In the beginning stages of this piece, they lay out that Elon Musk parroted a famous line from the 1999 movie Office Space (one of the best movies ever) to someone whose job he was denigrating — and he did it with that Musk smirk, “What would you say you do here?”
The RS writers — Miles Klee, Andrew Perez, Asawin Suebsaeng, and Meagan Jordan — point out that Musk has missed the entire point of Office Space, which is “that corporate culture is dehumanizing, and bosses like him are odious cretins.”
Because he can’t get enough face-planting cringe, Musk also repeated this on Twitter/X, and seemingly bragged about using it on federal workers he was firing. He thinks he’s this:
Imagine being the richest man on earth, having bought a presidency, and posting a meme about yourself wherein you make yourself the villain while clearly thinking the corporate management consultants brought in to fire people are the “cool” ones, and posting it the social media platform you bought, whose algorithm you reportedly had changed to boost your account and views after a pique of rage that President Biden was more popular than you.

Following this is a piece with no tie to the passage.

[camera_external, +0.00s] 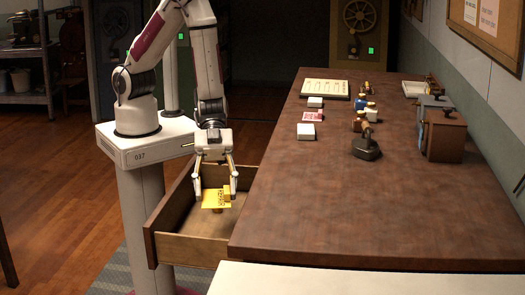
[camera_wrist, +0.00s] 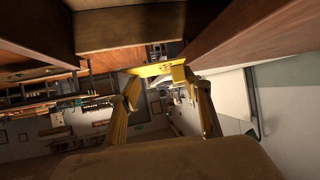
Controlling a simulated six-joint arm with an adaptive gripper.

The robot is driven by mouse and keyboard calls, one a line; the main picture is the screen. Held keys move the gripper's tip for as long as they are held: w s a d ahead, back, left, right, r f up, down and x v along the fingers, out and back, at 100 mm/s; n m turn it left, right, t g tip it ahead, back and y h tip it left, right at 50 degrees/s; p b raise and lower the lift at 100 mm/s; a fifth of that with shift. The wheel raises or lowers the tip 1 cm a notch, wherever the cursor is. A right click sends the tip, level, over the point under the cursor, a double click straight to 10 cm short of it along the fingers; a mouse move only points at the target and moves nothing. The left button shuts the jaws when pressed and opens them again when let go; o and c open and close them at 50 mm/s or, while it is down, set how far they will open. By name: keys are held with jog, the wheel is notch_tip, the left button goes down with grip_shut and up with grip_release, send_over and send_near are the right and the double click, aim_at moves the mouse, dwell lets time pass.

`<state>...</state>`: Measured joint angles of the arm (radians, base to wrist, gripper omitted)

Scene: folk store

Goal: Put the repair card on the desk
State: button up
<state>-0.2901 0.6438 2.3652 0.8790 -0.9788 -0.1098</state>
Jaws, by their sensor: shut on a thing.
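The yellow repair card (camera_external: 216,198) has dark lettering and is held between the fingertips of my gripper (camera_external: 215,190). My gripper is shut on the card, over the open drawer (camera_external: 182,247) at the left side of the desk (camera_external: 315,230). The card is left of the desk top. In the wrist view, the card (camera_wrist: 155,69) spans between the two yellowish fingers of my gripper (camera_wrist: 157,80). A small brown piece shows just under the card in the external view; I cannot tell what it is.
The near and middle desk top is bare. Farther back stand small white boxes (camera_external: 306,131), a pink-and-white card (camera_external: 312,116), a dark stamp-like tool (camera_external: 366,147), a brown box (camera_external: 444,136) and a flat tray (camera_external: 325,88). A white surface (camera_external: 350,280) lies at the front.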

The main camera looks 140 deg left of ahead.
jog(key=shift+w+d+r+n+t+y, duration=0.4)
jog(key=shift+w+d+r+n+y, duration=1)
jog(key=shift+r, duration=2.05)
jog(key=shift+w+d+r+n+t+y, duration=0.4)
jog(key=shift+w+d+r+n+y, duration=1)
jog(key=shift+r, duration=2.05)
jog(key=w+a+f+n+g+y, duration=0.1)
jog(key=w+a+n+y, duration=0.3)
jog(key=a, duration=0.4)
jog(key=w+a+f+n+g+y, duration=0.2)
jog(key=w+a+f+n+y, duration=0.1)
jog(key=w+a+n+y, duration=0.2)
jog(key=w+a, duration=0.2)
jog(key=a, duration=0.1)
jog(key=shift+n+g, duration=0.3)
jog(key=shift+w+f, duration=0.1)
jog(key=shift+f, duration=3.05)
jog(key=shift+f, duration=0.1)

Musk had to work hard to appear as popular as he needs to feel, with the algorithm made to “artificially boost(ed) Musk's tweets by a factor of 1,000.”
Musk often makes jokes like this, in which he reveals that he doesn’t understand the basic concepts of iconic movies, which is not a big deal unless a person is also so tediously annoying that everyone around them hates him while he is destroying an entire country.
And this, unsurprisingly, is apparently the case with Elon Musk.
While making the case that the country hates Elon Musk after his gleeful carnage of our government during the opening days of Trump’s “shockingly lawless second administration,” Rolling Stone has a section titled “‘Crazy Uncle Elon, ’” during which they delve into how much everyone around Trump hates Elon.
Setting the stage, they recount Musk’s recent “Nazi” salute and chainsaw on the stage at CPAC, along with the frequent concerns that he often appears to be high on drugs, although he denies this — other than his Ketamine prescription, that is. A man running the U.S. government with all of the destructive impulses that can be said to have led to his ousting as CEO of PayPal and mismanagement of Twitter, on Ketamine?
What could go wrong? He is, obviously, the perfect Trump henchman.